中村一義の「金字塔」を初めて聴いたのは二十四か五の暑い夏だった。

暑いって言っても、今思えばたかが知れてるというか、猛暑日なんて言葉もまだなかった頃の話。

その中に
「ああ、全てが人並みに、うまくいきますように」っていう歌詞が出てくる。

やられました。
ガツンと。

就職はしてたけど、将来の展望なんてものはなんにも見えなかった。

男友達は周りにいたけど、それとは別に男遊びもしてたし、ふらふらしてたし、前に付き合って振られた男のことを私はまだ引きずっていた。

そんな二十代半ば。

就職して結婚。

そんな「人並み」観がまだまだ通用していた時代。

多分、当時の私はその「人並み」が欲しかったと思う。
喉から手が出るくらいに。

でも、頭の中では、このままこの仕事してても私はどうなるんだろう、みたいな思いも常にあって、つまり仕事を通して自己実現しよう、とか自分を高めていこう、とかいうモチベーションも皆無で、絶対部下にはしたくない、職場の士気を下げるようなタイプの人間だったし。

恋愛だってふらふらしてばっかりで、ちゃんと相手に向き合うとか多分なかった。
今思えば、支えてほしいだけだった。

そんなふうで、このままの自分では「人並み」は望めない、と心の奥底では分かっていたからこそ、この歌詞が多分刺さったんだと思う。

傍から見たらあの頃の私は順風満帆に見えていたと思う。
内心の、仕事へのやる気のなさは置いといて、一見華やかに見える仕事に就いて、ランチやアフターファイブ(死語かも)を楽しむ同僚の女の子や男友達もいて、そうして私は若くて可愛かった。
ホントに。

なんにも思い煩うことなんてしないで、ただ仕事って割り切ってればよかったし、ホントに好きな人がいなくても飲みに行ったりする男友達がいれば十分でって、自分の奥底の欲望や渇きに目を瞑っていれば、そうすることができていたら、私は一直線に「人並み」を手に入れてたんだろうと思う。

でも、そうはならなかった。

今思えばそれでよかった。

もし、目を瞑って一直線に「人並み」を手に入れたとしても、多分私は、これじゃないって、いつかぶち壊したくなったんじゃないかな、自分の手で。

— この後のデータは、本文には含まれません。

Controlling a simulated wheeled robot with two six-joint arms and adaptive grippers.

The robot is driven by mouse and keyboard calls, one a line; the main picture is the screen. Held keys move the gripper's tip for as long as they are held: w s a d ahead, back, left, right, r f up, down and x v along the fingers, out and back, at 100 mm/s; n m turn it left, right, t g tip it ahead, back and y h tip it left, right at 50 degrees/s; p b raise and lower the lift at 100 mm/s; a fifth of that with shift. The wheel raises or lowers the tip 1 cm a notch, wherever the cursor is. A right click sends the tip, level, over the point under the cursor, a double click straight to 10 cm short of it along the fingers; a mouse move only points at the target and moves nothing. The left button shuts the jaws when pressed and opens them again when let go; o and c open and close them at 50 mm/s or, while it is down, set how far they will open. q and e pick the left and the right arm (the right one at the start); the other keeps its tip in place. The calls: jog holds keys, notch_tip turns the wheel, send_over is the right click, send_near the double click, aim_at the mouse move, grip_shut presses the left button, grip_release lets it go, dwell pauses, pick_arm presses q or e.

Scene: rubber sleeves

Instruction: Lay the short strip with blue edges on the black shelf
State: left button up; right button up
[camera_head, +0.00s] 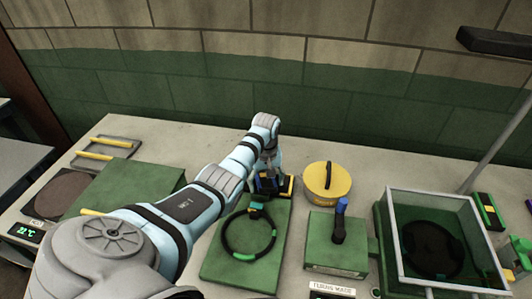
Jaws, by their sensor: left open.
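My left arm reaches in from the lower left, and its gripper (268,170) points down behind the black ring. The gripper is open and small in view. Right at its fingers sits a dark piece with blue and yellow parts (285,186); I cannot tell whether this is the short strip with blue edges or whether the fingers touch it. A black shelf-like bar (497,42) is on the wall at the upper right, with nothing visible on it. My right gripper is not in view.
A black ring with green marks (248,234) lies on a green board (226,270). A yellow round tin (327,181), a green block (337,245) with a blue-topped black tool and a grey-framed green box (393,246) stand to the right. Bare table shows behind the tin.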

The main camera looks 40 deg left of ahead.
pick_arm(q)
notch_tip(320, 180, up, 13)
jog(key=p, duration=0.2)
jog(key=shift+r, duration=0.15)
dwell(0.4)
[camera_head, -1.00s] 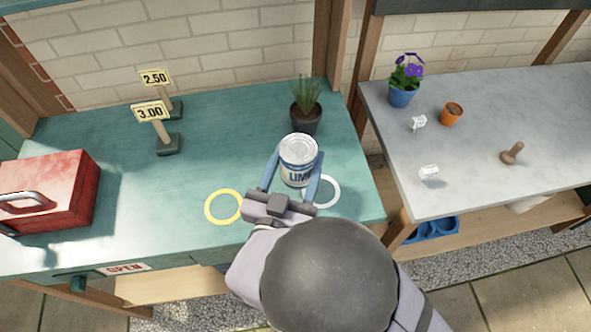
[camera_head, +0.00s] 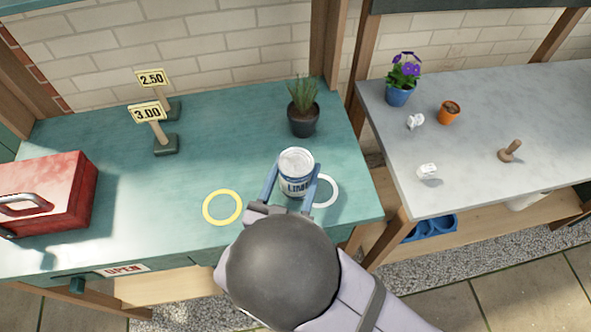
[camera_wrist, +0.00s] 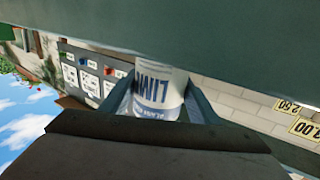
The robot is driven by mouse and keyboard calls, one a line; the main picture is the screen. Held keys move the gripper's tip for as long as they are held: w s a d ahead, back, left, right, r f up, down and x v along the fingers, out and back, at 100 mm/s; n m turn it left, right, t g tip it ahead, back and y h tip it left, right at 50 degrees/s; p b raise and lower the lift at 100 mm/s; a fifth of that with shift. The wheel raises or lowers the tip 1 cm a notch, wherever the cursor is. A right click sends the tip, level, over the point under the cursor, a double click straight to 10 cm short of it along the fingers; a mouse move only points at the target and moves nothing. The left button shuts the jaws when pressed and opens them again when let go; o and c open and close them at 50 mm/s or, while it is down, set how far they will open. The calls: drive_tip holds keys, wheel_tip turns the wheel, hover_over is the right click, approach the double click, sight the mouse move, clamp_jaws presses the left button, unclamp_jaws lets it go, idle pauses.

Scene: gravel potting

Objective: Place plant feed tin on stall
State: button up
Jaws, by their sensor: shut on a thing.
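A white and blue tin (camera_head: 296,174) is between the fingers of my gripper (camera_head: 293,189), over the front right part of the green stall top (camera_head: 240,135). Its label shows letters like "LIM"; the rest is hidden. My gripper is shut on the tin, a finger on each side. The tin looks upright, just left of a white ring (camera_head: 332,192) and partly over it. The wrist view shows the tin (camera_wrist: 158,90) upside down, its base end meeting the green counter edge. I cannot tell whether it touches the top.
A dark potted plant (camera_head: 303,121) stands just behind the tin. A yellow ring (camera_head: 222,223) lies to the left. Price signs (camera_head: 147,113) and a red toolbox (camera_head: 45,190) stand further left. A grey table (camera_head: 470,130) with pots is on the right.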

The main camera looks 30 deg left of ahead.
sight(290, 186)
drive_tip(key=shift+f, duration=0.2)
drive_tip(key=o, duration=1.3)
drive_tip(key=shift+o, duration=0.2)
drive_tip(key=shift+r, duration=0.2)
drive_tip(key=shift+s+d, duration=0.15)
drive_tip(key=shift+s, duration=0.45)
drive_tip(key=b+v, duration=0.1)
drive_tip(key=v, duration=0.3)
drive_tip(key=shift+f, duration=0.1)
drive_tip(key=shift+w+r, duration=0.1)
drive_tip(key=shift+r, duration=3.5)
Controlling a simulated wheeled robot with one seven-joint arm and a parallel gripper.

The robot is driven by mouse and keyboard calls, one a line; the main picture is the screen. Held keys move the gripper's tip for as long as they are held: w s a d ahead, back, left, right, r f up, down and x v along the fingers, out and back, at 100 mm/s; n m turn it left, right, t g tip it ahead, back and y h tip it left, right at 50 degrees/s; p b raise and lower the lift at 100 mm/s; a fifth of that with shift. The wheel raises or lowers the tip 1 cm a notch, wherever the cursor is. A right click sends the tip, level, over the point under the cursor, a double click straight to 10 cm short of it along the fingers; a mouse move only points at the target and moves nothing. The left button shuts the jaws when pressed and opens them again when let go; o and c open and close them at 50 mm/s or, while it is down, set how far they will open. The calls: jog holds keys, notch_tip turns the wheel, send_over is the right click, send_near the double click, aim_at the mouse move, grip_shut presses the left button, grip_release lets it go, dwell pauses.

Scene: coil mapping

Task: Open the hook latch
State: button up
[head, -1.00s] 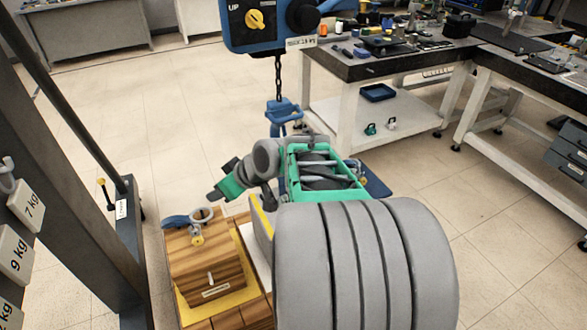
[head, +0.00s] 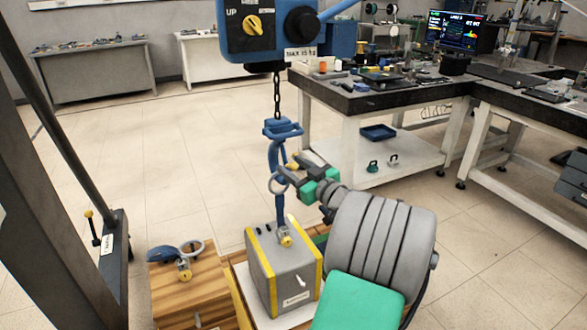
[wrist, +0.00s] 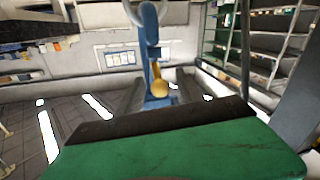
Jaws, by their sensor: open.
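The blue hook (head: 274,155) hangs on a chain under the blue hoist in the head view. In the wrist view the hook (wrist: 150,40) shows with a small brass-yellow latch (wrist: 158,84) beside it. In the head view the latch (head: 293,166) is small, close to my fingertips. My gripper (head: 287,177) is open, just right of the hook; whether it touches the latch I cannot tell. A grey ring (head: 270,186) shows at the hook's lower part. My green and dark gripper part fills the lower wrist view and hides what lies behind it.
A grey block (head: 265,272) with yellow edges stands below the hook, a blue link rising from its eye. A wooden block (head: 180,288) with a blue shackle (head: 175,252) stands to its left. The hoist body (head: 280,35) is above; a workbench (head: 350,98) is behind.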

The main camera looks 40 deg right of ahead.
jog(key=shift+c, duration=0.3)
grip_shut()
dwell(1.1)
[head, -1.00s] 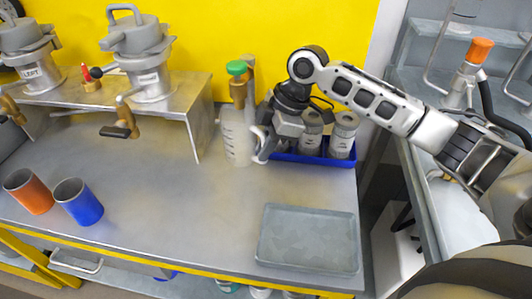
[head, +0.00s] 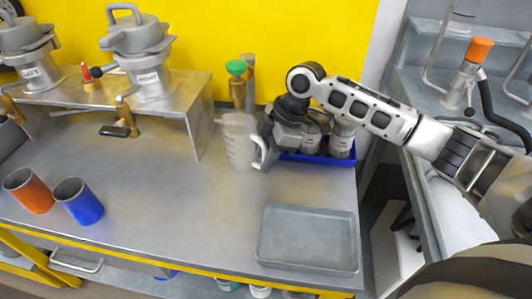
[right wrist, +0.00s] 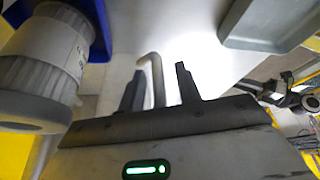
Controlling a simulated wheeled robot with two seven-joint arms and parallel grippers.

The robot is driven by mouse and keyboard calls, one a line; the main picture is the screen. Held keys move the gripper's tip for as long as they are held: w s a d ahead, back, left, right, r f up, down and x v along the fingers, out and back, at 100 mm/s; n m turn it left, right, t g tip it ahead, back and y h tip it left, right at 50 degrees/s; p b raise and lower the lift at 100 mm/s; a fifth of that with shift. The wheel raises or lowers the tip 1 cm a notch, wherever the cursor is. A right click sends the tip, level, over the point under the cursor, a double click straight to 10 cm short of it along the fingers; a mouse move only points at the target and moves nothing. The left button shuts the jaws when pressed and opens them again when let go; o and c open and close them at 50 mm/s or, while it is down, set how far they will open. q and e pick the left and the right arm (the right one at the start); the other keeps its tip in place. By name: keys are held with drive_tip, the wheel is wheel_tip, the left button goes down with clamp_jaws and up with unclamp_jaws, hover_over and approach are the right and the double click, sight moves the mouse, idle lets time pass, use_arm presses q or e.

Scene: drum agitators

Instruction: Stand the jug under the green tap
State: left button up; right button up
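The clear jug (head: 238,142) stands upright on the grey bench, its handle towards the right. The green tap (head: 236,68) rises at the back by the yellow wall, behind the jug. The jug's rim is lower in the picture than the tap's body and slightly in front of it. My right gripper (head: 266,143) is at the handle side of the jug. In the right wrist view the pale handle (right wrist: 156,82) lies between the two spread fingers (right wrist: 160,90), close to the left one, with a gap to the right one. My left gripper is out of view.
A blue tray (head: 318,159) with grey-lidded jars stands just behind and right of my gripper. A metal stand (head: 201,125) with drums is on the left. An orange cup (head: 29,190), a blue cup (head: 78,201) and a grey tray (head: 308,268) lie nearer the front. The bench middle is clear.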

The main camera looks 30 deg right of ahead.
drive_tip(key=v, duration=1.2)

あれから二十年以上経って、さんざん回り道して、今の私は「人並み」を手に入れたように見えて、やっぱり傍からは、今も順風満帆に見えているのかもしれないけど。


実際はどうなんだろう。

ある程度年をとって、その間、災害とか流産とか、人の生き死ににも関わってみると、いや、人並みなんて関係なくて、ただ生きてるだけで偉いとか、健康の有り難さとかも身にしみて思ったり、そういうことへの感謝、それはできるくらいには私は大人になった。多分。

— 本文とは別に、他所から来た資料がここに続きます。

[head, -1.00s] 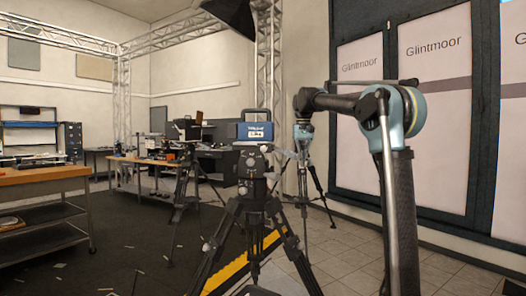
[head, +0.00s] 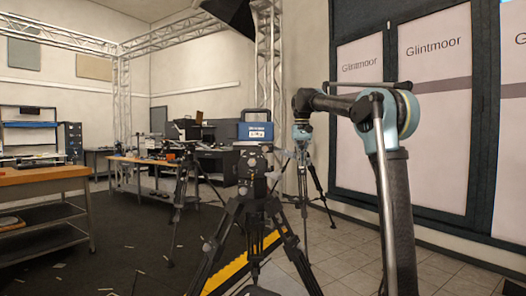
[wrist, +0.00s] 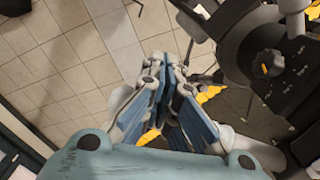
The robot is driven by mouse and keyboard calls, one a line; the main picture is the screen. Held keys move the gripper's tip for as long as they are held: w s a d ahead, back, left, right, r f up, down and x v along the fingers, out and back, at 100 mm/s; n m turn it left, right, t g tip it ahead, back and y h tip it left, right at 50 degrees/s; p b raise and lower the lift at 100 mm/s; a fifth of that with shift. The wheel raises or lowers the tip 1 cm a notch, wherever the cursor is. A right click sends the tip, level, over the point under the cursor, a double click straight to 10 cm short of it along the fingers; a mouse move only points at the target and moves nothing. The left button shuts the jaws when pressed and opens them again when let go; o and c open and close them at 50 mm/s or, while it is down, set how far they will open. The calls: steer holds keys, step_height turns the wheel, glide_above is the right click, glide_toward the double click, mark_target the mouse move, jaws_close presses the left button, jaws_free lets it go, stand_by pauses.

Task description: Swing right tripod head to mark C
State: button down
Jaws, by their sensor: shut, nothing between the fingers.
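A black tripod (head: 250,205) stands in the centre of the head view with a blue box-shaped device (head: 256,131) on its head (head: 254,168). Another tripod (head: 310,185) stands behind and to its right. I cannot tell for sure which one is the right tripod. My gripper (head: 302,134) hangs at the end of my arm, just right of the blue device in the picture. In the wrist view my gripper (wrist: 168,76) has its blue-padded fingers together and empty. A dark round tripod part (wrist: 272,60) with a knob and small pale marks lies beside the fingers, apart from them. Mark C is not readable.
A third tripod (head: 184,165) stands at the left. A wooden-topped workbench (head: 40,175) is at the far left and another bench (head: 145,162) stands behind. A yellow strip (head: 228,275) runs along the floor edge. Tiled floor (head: 350,262) at the right is open.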

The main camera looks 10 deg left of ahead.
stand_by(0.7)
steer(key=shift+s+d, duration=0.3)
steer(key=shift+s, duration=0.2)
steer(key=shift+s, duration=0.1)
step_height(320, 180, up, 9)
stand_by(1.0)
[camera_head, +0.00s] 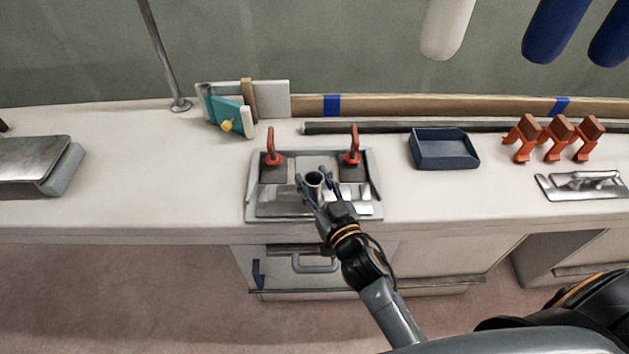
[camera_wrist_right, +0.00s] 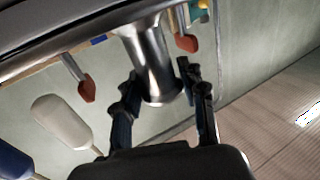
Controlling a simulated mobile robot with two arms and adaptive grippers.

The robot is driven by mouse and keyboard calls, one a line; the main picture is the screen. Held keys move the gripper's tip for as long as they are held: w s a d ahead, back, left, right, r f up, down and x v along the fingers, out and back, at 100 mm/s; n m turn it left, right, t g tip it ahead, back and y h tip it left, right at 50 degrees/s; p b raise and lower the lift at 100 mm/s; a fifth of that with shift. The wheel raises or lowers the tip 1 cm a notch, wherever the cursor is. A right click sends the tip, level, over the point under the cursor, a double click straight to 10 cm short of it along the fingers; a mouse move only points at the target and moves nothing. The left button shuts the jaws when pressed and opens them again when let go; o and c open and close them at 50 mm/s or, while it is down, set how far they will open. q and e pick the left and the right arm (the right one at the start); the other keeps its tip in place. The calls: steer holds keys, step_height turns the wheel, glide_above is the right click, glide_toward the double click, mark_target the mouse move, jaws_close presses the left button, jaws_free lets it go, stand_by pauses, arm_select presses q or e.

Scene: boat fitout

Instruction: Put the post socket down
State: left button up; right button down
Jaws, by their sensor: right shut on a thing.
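The post socket (camera_head: 314,179) is a grey metal tube with a dark open top, upright over the middle of a grey fixture (camera_head: 262,209). The fixture has two red-handled clamps (camera_head: 270,158) (camera_head: 353,156), one on each side of the socket. My right gripper (camera_head: 319,183) reaches in from the front and is shut on the socket. In the right wrist view the shiny socket (camera_wrist_right: 153,60) sits between my fingers (camera_wrist_right: 156,88), and its wider end meets a grey surface. I cannot tell whether it bears fully on the fixture. My left gripper is out of view.
A blue tray (camera_head: 443,162) and several orange clamps (camera_head: 555,138) stand to the right, with a metal plate with a handle (camera_head: 583,186). Boards (camera_head: 285,97) and a teal piece lean behind left. A dark rod lies behind the fixture.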

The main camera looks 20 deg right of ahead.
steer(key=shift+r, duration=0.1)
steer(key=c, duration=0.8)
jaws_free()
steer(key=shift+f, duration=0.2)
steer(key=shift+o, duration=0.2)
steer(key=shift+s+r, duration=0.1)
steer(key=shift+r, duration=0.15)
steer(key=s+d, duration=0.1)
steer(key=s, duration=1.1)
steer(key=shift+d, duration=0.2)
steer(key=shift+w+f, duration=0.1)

それでも、私はやっぱり、自分の心の奥底の欲望や渇きから目をそらすことができない。

だって、私の中にそれがあるって気付いちゃったんだもん。

損な性分だ。

見ない振りしてればラクなのに。



それと同時に、今の時代の、「人並み」観の通用しなさ、みたいなものも感じてる。


多分、「人並み」なんて言葉もなくなっていくのかもしれない。

これからは、みんなそれぞれの「自分並み」?みたいな感じなのかな。

みんながそれぞれの「自分の幸せ」を追い求めることができるなら、それが一番平和だ。

誰にも干渉されず、ジャッジもされず、そう、みんなそれぞれ自立すれば、他人の生き方に干渉やジャッジをしなくなるような気がする。

そういう世界って多分いい。

素敵だと思う。



歌詞の中には、
「愛が、全ての人達に、分けられてますように」
「感情が、全ての人達に、降り注ぎますように」
「ああ、全てが幸せに」
「この幼稚な気持ちが、どうか、永遠でありますように」
っていうフレーズもある。


これもとっても素敵。


私も幼稚なまま、誰かの幸せを願い続けたい。